No, Smith used the term "invisible hand" more generically to describe how the actions of individuals when optimizing for themselves can produce outcomes that may be optimal for greater purposes. In The Wealth of Nations, he uses it to refer to the way in which the actions of domestic businessmen support domestic industry in the best possible way (as though orchestrated by an invisible hand).[1]

In The Theory of Moral Sentiments, Smith says that the actions of the wealthy produce beneficial effects for all of society, as though guided by an invisible hand. This idea is commonly referred to as the "trickle-down effect" today.[2]

In modern economics the term is mostly used to refer to the way in which markets tend to self-regulate,[3] and it's known as THE invisible hand, which is a bit unfortunate since it's such a vague metaphor that it can easily be used to refer to almost any gestalt concept.

[1] https://en.wikipedia.org/wiki/The_Wealth_of_Nations#Book_IV:... "As every individual, therefore, endeavours as much as he can both to employ his capital in the support of domestic industry, and so to direct that industry that its produce may be of the greatest value; every individual necessarily labours to render the annual revenue of the society as great as he can. He generally, indeed, neither intends to promote the public interest, nor knows how much he is promoting it. By preferring the support of domestic to that of foreign industry, he intends only his own security; and by directing that industry in such a manner as its produce may be of the greatest value, he intends only his own gain, and he is in this, as in many other cases, led by an invisible hand to promote an end which was no part of his intention. Nor is it always the worse for the society that it was no part of it. By pursuing his own interest he frequently promotes that of the society more effectually than when he really intends to promote it." (Book 4, Chapter 2) [2]https://en.wikipedia.org/wiki/Invisible_hand#Other_uses_of_t... "The rich … consume little more than the poor, and in spite of their natural selfishness and rapacity, though they mean only their own conveniency, though the sole end which they propose from the labours of all the thousands whom they employ, be the gratification of their own vain and insatiable desires, they divide with the poor the produce of all their improvements. They are led by an invisible hand to make nearly the same distribution of the necessaries of life, which would have been made, had the earth been divided into equal portions among all its inhabitants, and thus without intending it, without knowing it, advance the interest of the society, and afford means to the multiplication of the species." [3]https://en.wikipedia.org/wiki/Invisible_hand

You quote exactly what I am talking about from Wealth of Nations. How is the "support of domestic to that of foreign industry" free trade in modern parlance? That is protectionism. Your paraphrase echoes what I am saying as well. The modern conception of the invisible hand is not one which leads to tariffs and protectionism, but international free trade. This is the opposite of what he said though.
Interestingly, the supporting claim about rich people consuming not much more than poor people, is massively less true now than it was centuries ago.
Could you expand on that? Technological progress has been less about increasing the gross amount of stuff the rich consume than the type. And for most things the poor get that stuff too, just later. iPhones, better, safer, more fuel efficient cars, flat screen TVs, , healthcare innovations etc.
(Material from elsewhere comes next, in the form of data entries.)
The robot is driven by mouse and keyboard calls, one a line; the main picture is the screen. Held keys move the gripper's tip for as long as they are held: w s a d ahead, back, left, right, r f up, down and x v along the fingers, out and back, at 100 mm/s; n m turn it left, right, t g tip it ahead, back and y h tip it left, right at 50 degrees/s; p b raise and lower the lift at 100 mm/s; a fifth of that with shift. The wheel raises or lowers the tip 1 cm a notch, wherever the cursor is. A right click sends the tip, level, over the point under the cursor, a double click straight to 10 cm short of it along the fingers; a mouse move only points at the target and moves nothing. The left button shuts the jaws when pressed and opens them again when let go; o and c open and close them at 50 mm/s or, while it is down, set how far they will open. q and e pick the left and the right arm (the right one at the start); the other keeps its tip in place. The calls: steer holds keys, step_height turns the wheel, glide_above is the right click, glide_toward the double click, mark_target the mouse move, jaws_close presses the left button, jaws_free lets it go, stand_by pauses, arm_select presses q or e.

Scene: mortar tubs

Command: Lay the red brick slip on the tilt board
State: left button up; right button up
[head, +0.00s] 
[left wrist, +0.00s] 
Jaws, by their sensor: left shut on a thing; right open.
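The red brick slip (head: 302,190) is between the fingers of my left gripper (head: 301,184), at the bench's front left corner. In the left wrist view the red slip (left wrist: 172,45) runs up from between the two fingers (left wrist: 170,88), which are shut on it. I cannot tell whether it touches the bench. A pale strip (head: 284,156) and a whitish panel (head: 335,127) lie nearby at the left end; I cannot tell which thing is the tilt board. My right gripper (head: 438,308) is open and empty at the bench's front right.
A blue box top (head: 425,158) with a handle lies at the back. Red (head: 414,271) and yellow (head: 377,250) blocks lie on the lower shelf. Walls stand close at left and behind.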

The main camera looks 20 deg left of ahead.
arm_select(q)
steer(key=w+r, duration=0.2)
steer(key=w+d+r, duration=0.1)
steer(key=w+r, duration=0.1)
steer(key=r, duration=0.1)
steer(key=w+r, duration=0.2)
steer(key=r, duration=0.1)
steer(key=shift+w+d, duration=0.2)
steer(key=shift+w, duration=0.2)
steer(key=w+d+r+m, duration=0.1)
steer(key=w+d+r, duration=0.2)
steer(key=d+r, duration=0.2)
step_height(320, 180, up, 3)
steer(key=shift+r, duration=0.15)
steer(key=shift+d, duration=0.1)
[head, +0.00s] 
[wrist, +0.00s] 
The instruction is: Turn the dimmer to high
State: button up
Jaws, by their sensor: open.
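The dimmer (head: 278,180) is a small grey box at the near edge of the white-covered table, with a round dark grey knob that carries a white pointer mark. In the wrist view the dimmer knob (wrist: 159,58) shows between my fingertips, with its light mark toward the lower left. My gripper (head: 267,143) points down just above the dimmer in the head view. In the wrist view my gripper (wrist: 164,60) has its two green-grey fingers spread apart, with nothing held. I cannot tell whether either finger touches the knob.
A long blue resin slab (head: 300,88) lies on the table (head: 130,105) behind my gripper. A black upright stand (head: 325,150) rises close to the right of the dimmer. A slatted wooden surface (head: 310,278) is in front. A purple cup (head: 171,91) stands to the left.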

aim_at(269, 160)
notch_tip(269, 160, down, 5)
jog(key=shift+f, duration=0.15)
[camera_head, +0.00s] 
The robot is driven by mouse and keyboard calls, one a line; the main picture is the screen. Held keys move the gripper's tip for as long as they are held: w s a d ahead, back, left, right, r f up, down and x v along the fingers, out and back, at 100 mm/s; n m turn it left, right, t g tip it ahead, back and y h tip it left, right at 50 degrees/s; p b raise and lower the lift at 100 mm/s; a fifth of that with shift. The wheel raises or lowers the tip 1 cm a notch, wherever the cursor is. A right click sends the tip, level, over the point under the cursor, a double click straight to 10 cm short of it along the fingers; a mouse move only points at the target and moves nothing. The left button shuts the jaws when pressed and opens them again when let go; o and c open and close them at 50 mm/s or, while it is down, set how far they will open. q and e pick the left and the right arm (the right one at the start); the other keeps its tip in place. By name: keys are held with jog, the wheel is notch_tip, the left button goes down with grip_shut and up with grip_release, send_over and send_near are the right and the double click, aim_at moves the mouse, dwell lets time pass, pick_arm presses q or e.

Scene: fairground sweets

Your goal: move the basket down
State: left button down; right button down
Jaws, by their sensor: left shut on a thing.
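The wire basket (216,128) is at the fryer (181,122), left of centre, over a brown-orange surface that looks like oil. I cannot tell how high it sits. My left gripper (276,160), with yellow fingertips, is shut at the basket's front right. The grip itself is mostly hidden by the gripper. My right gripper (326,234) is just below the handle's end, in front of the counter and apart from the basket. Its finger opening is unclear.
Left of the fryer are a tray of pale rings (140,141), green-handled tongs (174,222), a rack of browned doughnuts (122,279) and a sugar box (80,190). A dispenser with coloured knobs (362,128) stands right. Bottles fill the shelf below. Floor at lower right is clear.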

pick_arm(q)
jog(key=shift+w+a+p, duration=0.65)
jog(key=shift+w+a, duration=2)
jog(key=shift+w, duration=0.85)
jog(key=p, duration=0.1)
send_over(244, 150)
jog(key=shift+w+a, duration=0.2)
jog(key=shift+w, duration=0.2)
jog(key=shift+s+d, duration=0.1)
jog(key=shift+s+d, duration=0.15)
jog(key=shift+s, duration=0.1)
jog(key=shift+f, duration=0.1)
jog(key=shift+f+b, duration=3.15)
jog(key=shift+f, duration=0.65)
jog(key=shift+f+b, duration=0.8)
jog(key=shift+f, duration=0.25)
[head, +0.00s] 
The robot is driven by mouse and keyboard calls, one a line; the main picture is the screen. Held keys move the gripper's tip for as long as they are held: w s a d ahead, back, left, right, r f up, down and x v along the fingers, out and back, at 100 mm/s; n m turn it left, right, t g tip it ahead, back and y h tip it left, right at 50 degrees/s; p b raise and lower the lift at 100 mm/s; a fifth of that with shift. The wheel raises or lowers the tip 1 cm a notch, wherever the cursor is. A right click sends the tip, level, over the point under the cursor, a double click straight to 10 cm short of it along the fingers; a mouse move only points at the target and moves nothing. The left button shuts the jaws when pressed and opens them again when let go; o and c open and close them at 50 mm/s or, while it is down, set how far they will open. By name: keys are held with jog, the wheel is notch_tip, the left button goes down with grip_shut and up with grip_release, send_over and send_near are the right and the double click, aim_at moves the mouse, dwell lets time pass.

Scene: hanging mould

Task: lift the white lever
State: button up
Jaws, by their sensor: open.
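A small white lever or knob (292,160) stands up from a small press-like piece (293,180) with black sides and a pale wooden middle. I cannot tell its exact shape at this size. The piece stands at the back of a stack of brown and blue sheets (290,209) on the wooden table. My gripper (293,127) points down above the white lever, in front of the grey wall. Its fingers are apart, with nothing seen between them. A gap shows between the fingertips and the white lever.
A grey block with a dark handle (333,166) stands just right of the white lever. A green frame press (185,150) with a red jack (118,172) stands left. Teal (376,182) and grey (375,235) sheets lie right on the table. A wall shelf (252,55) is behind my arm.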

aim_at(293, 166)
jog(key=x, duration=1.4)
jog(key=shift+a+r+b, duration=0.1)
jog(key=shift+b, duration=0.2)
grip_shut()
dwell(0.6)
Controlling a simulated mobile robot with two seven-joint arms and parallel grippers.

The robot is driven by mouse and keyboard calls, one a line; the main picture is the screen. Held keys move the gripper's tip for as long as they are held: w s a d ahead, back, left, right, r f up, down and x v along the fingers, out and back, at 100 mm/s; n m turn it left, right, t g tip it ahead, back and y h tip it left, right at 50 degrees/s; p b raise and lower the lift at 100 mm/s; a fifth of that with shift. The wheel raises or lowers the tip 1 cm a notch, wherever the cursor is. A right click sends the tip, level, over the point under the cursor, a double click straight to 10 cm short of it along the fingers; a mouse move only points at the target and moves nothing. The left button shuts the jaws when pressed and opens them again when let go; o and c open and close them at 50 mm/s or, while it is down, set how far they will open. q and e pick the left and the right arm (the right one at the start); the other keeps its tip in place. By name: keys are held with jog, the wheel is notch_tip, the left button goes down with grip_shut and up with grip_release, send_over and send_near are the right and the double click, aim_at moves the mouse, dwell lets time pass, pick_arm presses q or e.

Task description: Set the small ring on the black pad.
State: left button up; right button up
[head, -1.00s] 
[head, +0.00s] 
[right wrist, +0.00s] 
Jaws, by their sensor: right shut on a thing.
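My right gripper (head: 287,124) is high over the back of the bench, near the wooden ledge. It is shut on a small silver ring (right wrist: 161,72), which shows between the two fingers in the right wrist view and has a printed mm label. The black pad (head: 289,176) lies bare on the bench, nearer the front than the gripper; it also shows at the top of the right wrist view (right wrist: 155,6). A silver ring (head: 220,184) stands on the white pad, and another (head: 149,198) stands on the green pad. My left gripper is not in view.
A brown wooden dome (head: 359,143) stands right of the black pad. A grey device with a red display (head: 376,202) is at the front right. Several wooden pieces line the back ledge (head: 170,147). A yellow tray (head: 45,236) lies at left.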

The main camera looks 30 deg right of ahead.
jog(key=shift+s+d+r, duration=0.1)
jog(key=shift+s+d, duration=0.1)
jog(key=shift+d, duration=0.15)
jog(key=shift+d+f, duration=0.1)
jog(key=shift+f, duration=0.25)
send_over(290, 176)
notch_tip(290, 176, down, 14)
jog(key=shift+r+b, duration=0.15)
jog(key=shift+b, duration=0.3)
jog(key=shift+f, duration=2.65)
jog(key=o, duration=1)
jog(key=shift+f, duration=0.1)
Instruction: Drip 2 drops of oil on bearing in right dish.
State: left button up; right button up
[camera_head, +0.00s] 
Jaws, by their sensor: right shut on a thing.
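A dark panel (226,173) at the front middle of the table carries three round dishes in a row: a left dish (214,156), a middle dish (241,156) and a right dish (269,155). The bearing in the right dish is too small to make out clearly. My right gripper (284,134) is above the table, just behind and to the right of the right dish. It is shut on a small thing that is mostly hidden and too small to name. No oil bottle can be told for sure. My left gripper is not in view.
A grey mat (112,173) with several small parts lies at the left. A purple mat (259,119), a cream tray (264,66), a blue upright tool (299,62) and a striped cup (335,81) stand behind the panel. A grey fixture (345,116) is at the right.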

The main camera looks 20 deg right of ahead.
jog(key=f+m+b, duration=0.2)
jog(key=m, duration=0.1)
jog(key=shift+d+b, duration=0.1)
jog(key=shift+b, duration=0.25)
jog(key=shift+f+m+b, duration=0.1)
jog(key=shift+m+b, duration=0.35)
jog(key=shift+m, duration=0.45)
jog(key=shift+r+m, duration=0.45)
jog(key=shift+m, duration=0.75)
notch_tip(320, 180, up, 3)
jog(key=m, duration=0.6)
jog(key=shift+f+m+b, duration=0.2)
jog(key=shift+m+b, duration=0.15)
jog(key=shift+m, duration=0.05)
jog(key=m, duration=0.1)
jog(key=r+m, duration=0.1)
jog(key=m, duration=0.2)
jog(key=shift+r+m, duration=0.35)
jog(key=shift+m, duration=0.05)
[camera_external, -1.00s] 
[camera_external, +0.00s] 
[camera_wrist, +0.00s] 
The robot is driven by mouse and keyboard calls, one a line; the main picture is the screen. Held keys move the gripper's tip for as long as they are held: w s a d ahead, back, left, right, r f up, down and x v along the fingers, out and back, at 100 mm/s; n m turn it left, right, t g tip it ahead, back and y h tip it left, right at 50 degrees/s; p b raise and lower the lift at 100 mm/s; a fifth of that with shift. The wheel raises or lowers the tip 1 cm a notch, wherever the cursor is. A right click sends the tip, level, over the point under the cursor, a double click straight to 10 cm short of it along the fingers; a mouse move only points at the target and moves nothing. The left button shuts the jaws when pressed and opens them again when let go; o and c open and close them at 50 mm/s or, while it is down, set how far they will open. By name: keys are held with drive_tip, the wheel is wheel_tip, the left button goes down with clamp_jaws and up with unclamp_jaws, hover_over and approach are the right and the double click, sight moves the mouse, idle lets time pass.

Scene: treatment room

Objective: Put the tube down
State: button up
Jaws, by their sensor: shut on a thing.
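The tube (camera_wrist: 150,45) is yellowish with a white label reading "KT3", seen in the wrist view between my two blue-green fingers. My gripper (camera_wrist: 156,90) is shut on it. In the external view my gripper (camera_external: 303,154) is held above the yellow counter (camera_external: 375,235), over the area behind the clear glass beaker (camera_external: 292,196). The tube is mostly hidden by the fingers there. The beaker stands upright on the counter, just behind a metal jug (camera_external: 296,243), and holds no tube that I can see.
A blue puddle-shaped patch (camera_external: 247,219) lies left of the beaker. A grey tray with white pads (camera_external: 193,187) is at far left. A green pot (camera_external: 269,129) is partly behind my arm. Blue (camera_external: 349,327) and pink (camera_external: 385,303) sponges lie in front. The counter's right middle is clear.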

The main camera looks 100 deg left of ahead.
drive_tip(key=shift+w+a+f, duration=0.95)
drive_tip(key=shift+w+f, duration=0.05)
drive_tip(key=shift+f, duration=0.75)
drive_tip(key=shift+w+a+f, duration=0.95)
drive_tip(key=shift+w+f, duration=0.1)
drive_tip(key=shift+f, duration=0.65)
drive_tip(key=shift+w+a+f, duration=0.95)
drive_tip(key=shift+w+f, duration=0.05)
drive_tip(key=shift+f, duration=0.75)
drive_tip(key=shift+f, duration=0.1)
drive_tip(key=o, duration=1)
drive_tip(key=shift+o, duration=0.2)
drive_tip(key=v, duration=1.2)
Rich people do have nicer stuff but to a surprising extent they just have different stuff. An awful lot of that is zero sum social status signalling, like living in a richer area, or drinking wine, not beer, or gritting your teeth and congratulating your colleague on their kid getting into Princeton, when yours got into Duke.

I'd actually be really surprised if consumption inequality hasn't gone down since the fifties for most physical goods and services.

Perhaps the definition changed because the invisible hand he described isn't so invisible. It's usually government intervention / foreign trade policy, and it's anything but invisible!